Deduplication removes redundant data from storage — originally, duplicate files, but more recently, duplicate blocks or even sub-blocks, called "chunks." If a new file is stored and parts of it are identical to a file already on the storage system, only the different parts are stored.
Hardware that deduplicates near-line storage intended for backups has been available for several years. This works well because data varies little from one backup to the next. However, deduplication of online or primary storage is relatively new, and not all types of data will benefit from the process. Here are some pointers to optimize deduplicated storage.
The two types of deduplication present some trade-offs. In-line processing intercepts all data as it is written to storage, removes any bits that have already been stored and writes the rest. This requires heavy-duty processing power and can introduce latency because the data must be compared before it is written. It also generally costs more than a post-processing system. In contrast, post-processing deduplication requires a "landing zone" to store data until it can be processed, which means that as much as 50 percent of the available raw capacity is consumed. Data is stored in the landing zone until it can be processed, then moved to the other half of the array.
Deduplication works most effectively when there are multiple copies of the same sets of files. For example, the .vmdk or .vhd virtual hard-disk files used by virtualization platforms such as VMware or Hyper-V often contain the same basic sets of operating system files and should be ripe for deduplication. In contrast, video files or databases tend to have large sets of unique data and will not see much reduction from deduplication. However, if video data were being processed with multiple working files of the same data, then deduplication would be appropriate.

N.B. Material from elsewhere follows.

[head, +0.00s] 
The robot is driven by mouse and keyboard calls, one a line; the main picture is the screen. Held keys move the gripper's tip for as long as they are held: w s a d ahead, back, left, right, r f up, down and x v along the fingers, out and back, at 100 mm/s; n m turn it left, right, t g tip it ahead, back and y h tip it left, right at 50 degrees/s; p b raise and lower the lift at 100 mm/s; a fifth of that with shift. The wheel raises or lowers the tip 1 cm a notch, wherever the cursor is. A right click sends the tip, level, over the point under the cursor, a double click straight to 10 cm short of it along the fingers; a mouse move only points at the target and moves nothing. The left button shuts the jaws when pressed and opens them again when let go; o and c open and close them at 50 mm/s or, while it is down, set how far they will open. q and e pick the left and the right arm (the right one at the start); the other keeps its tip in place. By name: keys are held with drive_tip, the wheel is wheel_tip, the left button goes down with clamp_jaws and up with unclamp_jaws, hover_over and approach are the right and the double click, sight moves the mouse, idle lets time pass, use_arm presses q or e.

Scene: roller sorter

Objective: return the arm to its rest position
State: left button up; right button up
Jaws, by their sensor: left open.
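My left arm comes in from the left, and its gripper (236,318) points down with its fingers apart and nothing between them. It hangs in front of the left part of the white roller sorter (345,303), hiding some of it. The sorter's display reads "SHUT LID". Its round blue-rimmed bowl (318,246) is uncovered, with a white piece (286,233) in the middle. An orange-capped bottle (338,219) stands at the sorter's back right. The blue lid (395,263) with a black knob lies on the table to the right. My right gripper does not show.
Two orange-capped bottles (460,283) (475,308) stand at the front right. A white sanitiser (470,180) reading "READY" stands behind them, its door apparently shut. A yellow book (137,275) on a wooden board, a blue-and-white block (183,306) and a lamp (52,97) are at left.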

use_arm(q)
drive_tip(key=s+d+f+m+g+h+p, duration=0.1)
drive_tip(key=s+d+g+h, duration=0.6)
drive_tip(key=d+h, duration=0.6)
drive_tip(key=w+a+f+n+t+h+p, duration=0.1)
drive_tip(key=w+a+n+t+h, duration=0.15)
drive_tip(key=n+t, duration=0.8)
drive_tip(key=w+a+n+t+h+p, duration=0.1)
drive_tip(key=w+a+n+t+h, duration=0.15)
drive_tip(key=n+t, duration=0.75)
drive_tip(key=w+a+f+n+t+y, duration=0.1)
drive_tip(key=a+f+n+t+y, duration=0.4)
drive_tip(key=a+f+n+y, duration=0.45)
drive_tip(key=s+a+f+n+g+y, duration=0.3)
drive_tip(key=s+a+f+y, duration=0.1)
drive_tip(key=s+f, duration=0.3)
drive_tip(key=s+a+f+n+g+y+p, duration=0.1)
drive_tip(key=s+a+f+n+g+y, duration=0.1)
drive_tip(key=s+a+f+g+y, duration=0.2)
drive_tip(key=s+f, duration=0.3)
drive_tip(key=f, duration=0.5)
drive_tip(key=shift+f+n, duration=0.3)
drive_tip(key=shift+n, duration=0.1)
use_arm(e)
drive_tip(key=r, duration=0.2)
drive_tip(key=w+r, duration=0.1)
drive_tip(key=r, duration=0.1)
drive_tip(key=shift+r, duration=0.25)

Post-processing deduplication examines data saved to the storage system to find duplicate blocks or chunks of data. Typically, this scheduled process runs overnight; hence the need for a landing zone to store data until it can be processed. If the system is being used 24x7, you may need to move to an in-line deduplication system, which generally requires a greater upfront investment.
While in-line deduplication can be subject to latency, this should be a concern only for data that requires high-performance storage.

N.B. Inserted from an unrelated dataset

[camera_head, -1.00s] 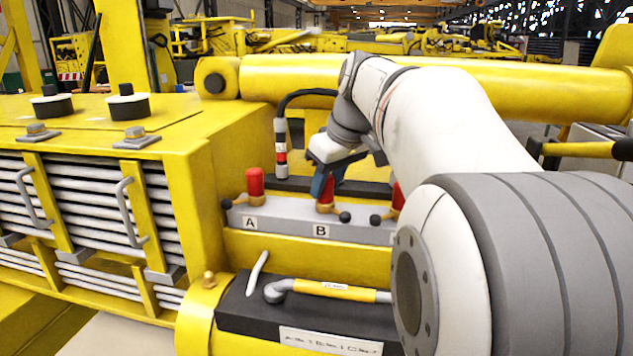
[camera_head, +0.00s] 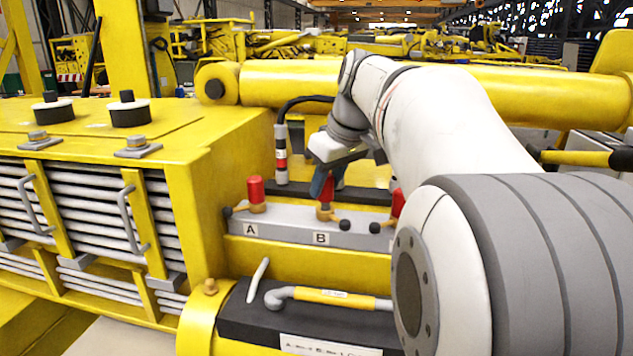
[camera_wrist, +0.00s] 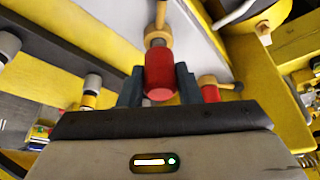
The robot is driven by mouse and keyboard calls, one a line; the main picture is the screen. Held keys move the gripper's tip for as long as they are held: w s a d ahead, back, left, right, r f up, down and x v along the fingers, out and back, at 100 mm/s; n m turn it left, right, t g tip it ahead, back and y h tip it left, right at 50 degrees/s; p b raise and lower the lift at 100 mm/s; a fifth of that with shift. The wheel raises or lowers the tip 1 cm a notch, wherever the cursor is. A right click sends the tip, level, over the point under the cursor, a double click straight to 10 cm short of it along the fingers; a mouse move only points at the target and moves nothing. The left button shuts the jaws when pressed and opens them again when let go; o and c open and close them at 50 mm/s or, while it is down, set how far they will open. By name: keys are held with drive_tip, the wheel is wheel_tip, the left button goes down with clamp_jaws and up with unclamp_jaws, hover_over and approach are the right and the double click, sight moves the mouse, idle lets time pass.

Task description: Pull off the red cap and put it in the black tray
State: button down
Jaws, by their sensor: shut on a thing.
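My gripper (camera_head: 325,186) is shut on a red cap (camera_wrist: 160,72) at the fitting marked B on the grey rail (camera_head: 285,229). In the wrist view its dark fingers (camera_wrist: 160,88) stand on both sides of the cap. A grey end and brass stem (camera_wrist: 158,38) show just beyond the cap. I cannot tell whether cap and stem still touch. Other red caps sit at A (camera_head: 255,188) and on the right (camera_head: 398,203), partly hidden by my arm. The black tray (camera_head: 240,318), with a white label, is in front of and below the rail.
Black-knobbed levers stick out beside the fittings. A black hose (camera_head: 300,99) arches behind the rail. A yellow boom cylinder (camera_head: 290,80) lies behind my arm.

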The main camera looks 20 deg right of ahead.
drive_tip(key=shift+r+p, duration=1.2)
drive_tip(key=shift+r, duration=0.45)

If the deduplication engine were to fail, the stored data would still remain. However, the system might no longer know how to find the original primary copy of the data. Therefore, IT should either mirror the data to a second system or perform snapshot backups that capture the full set of data before deduplication.

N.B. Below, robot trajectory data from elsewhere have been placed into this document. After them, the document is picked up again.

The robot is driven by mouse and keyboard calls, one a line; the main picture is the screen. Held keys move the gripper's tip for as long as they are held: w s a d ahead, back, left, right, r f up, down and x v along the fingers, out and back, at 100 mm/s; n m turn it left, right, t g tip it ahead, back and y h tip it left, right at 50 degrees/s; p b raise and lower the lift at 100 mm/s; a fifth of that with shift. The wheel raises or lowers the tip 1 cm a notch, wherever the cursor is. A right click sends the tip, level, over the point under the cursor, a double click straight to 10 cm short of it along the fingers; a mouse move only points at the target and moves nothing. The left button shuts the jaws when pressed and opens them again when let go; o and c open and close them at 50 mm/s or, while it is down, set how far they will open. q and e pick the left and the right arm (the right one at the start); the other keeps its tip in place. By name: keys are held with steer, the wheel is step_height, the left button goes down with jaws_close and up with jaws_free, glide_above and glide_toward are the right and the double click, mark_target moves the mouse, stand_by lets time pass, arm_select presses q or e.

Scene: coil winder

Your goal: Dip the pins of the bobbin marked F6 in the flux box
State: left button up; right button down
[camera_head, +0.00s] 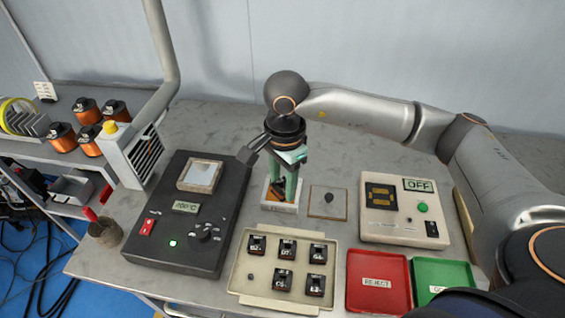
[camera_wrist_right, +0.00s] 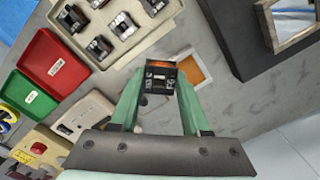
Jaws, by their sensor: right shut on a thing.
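My right gripper (camera_head: 280,188) points down over the flux box (camera_head: 283,208), a small pale open box with orange inside. In the right wrist view, the green fingers (camera_wrist_right: 160,90) are shut on a dark bobbin (camera_wrist_right: 159,85) with a copper-coloured winding. The orange inside of the flux box (camera_wrist_right: 194,71) shows behind and to the right of that bobbin. I cannot read the held bobbin's mark, nor tell whether its pins touch the flux. My left gripper is not in view.
A cream tray (camera_head: 237,285) with several marked bobbins and one empty peg lies in front. The solder pot unit (camera_head: 175,235) stands left, a tester (camera_head: 385,228) reading OFF right. A red REJECT tray (camera_head: 376,298) and green tray (camera_head: 441,272) sit front right. A fume duct (camera_head: 163,50) rises at left.

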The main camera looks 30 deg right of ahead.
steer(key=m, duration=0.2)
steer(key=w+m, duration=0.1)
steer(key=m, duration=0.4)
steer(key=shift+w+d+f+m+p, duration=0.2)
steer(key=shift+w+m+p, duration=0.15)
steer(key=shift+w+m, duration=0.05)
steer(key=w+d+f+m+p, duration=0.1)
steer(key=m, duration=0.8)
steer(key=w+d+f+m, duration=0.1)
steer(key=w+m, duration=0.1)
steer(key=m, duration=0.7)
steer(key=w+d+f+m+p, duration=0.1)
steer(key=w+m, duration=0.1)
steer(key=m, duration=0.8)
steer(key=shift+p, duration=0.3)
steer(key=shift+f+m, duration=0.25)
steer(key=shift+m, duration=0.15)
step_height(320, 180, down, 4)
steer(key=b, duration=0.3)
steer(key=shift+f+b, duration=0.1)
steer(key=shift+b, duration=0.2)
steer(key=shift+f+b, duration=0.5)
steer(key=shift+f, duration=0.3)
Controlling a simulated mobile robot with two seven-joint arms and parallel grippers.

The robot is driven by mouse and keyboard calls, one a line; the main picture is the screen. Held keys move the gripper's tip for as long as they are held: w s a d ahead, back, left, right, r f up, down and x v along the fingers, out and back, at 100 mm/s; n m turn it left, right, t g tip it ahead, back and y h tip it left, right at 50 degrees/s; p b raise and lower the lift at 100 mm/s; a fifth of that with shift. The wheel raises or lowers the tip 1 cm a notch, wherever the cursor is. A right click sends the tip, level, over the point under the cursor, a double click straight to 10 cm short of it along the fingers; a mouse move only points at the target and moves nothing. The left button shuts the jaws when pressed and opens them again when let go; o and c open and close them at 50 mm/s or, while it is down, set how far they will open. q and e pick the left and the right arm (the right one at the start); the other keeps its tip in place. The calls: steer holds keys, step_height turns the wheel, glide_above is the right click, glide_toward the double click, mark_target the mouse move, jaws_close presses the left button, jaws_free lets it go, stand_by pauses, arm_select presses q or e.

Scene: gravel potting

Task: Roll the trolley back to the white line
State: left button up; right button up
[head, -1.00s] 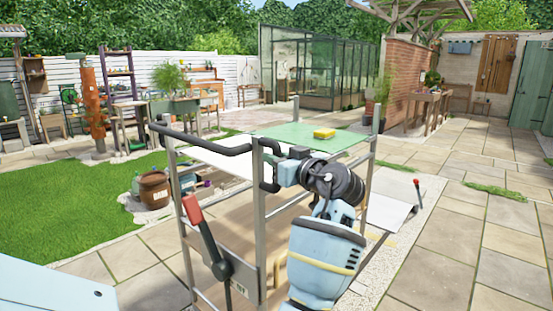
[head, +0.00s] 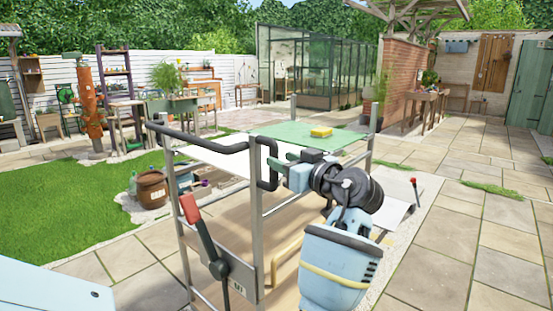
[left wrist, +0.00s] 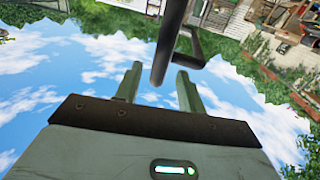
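The trolley is a tall metal frame (head: 258,240) with a black handle (head: 205,143) at its near end. A red-gripped lever (head: 190,208) is fixed low on that end, tilted to the left. My left gripper (head: 276,163) is at the right-hand end of the handle. In the left wrist view its two fingers (left wrist: 160,78) are spread, with the dark handle bar (left wrist: 172,40) reaching between them and gaps visible on both sides. My right gripper is in neither view. I cannot make out a white line on the paving.
A green mat (head: 300,133) with a yellow block (head: 321,132) lies on the trolley top. A brown tub (head: 152,189) stands left on the gravel. A pale panel and a red-tipped lever (head: 414,183) show at right. Paving (head: 425,245) is clear on the right.

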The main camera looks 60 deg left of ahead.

Predicting compression ratios can be difficult. Deduplication doesn't actually compress data, it just removes duplicates. Effective compression ratios of 100:1 or more are possible with some data. But user directories or other types of data may contain relatively little duplication, complicating the task of estimating how much compression you'll achieve. Run the deduplication system for a while to see how well it works in your environment.
Make sure to test a system thoroughly before you purchase it. Some storage systems offer deduplication as a standard feature. If you believe your environment can benefit from deduplication, you can deploy one of these devices, and if it doesn't work out, you'll have a functional SAN appliance that can be used like any other.